[Begin Supplied data]
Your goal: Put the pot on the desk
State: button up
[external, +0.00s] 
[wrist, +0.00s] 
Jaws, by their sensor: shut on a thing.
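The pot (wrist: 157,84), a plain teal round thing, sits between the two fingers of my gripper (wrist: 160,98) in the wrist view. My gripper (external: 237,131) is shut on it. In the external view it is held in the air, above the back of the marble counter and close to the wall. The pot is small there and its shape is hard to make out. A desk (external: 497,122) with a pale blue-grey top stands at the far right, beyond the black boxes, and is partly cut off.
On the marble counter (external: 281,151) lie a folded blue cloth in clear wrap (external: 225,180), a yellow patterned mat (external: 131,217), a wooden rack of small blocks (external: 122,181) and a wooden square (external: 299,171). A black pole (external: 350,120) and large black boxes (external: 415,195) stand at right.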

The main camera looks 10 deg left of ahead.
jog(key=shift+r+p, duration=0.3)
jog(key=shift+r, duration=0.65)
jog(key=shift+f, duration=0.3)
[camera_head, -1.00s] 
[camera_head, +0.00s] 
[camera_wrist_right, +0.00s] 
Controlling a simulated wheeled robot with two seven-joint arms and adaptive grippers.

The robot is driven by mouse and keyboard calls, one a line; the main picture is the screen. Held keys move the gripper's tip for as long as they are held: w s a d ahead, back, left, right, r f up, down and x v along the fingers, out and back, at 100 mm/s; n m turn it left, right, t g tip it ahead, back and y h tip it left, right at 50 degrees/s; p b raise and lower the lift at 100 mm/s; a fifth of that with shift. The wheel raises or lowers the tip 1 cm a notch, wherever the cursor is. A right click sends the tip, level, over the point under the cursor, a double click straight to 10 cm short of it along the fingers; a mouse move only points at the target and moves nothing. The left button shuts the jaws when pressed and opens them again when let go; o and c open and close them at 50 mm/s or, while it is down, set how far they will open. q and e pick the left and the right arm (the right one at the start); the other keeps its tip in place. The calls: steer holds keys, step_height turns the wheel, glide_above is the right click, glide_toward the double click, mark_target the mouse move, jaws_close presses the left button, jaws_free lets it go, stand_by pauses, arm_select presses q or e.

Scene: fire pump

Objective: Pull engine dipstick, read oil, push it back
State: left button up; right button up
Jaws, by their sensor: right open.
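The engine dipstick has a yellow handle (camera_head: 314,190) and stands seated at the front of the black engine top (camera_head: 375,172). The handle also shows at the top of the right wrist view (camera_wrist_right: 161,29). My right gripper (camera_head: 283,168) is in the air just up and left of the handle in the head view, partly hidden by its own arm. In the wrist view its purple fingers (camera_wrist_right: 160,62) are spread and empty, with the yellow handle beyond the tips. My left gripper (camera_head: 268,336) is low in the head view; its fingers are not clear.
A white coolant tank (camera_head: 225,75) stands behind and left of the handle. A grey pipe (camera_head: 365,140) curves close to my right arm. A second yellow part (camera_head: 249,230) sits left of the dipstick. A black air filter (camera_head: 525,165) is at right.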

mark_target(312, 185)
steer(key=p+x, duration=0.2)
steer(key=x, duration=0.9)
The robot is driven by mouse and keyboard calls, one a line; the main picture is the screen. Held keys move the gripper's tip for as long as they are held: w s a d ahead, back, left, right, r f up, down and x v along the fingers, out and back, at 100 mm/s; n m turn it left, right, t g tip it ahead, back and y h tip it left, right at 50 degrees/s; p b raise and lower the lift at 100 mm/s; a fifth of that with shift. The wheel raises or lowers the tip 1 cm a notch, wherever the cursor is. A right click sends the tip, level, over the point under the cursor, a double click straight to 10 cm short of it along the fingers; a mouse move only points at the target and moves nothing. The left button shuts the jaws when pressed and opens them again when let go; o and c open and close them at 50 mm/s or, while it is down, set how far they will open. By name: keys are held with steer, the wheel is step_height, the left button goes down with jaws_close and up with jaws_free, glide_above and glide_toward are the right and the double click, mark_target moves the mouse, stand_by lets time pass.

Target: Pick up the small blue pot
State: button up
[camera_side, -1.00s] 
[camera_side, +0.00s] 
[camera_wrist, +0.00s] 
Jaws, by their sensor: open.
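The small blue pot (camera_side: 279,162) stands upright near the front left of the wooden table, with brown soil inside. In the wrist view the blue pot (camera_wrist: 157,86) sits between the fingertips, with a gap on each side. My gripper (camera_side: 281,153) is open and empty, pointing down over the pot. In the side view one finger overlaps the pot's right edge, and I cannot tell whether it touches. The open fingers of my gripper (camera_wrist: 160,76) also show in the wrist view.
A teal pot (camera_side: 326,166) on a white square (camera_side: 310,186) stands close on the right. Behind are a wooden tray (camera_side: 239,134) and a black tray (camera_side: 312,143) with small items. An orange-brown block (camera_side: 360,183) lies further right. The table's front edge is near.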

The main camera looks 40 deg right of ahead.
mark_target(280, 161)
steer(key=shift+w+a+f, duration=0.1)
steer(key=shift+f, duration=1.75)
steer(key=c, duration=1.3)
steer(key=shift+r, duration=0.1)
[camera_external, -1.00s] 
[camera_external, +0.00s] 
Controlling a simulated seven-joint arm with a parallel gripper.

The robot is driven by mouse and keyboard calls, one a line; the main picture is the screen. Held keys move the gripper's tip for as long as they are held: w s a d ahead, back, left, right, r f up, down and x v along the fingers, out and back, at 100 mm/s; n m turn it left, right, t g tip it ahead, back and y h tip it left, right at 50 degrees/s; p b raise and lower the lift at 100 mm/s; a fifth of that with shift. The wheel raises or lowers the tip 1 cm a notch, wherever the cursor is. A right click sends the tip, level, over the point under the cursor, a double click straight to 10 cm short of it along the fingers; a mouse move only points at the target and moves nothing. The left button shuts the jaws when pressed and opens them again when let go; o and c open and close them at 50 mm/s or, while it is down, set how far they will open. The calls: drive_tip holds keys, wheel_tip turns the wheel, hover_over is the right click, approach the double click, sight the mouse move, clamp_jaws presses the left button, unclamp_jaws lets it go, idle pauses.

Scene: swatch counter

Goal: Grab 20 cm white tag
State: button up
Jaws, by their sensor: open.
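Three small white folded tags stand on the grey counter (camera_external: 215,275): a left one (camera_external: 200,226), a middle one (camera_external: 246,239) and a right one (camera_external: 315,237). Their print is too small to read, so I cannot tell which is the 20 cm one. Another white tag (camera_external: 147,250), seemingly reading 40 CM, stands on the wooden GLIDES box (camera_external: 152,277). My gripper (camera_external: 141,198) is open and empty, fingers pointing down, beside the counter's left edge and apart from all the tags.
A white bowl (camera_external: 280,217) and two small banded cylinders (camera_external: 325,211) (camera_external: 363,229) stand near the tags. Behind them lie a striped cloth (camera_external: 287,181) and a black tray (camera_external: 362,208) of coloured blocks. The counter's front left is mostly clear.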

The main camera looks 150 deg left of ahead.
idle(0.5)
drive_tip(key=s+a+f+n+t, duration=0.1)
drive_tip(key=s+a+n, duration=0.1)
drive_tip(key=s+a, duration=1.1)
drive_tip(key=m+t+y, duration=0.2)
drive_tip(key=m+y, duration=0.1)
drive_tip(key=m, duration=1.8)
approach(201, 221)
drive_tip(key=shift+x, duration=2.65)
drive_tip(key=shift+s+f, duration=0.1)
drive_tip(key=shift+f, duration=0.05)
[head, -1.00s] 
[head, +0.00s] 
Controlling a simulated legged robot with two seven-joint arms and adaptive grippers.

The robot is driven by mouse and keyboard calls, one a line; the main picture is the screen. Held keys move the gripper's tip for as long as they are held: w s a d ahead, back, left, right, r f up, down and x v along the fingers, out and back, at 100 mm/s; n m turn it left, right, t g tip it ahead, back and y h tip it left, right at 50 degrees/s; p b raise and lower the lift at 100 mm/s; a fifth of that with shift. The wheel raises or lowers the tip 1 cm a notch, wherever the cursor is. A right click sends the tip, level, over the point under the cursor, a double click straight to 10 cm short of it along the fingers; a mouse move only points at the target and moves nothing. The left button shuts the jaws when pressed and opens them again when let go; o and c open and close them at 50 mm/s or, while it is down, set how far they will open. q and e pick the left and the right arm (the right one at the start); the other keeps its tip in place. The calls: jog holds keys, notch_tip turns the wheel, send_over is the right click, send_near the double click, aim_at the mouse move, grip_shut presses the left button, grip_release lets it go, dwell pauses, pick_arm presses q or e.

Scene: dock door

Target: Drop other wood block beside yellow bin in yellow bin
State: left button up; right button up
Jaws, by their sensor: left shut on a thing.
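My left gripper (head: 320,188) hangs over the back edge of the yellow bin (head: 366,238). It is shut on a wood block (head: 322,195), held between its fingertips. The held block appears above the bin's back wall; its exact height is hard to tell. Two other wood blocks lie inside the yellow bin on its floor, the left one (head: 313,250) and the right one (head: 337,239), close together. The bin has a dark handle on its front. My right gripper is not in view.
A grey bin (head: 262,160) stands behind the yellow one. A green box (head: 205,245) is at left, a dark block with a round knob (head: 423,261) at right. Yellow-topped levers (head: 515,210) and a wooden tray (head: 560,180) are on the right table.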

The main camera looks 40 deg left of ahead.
[End Supplied data]
▸ **Problem statement**
Your answer should be exactly the lines of the data above, from the first through the line containing "[wrist, +0.00s]".

▸ **Solution**
Your goal: Put the pot on the desk
State: button up
[external, +0.00s] 
[wrist, +0.00s] 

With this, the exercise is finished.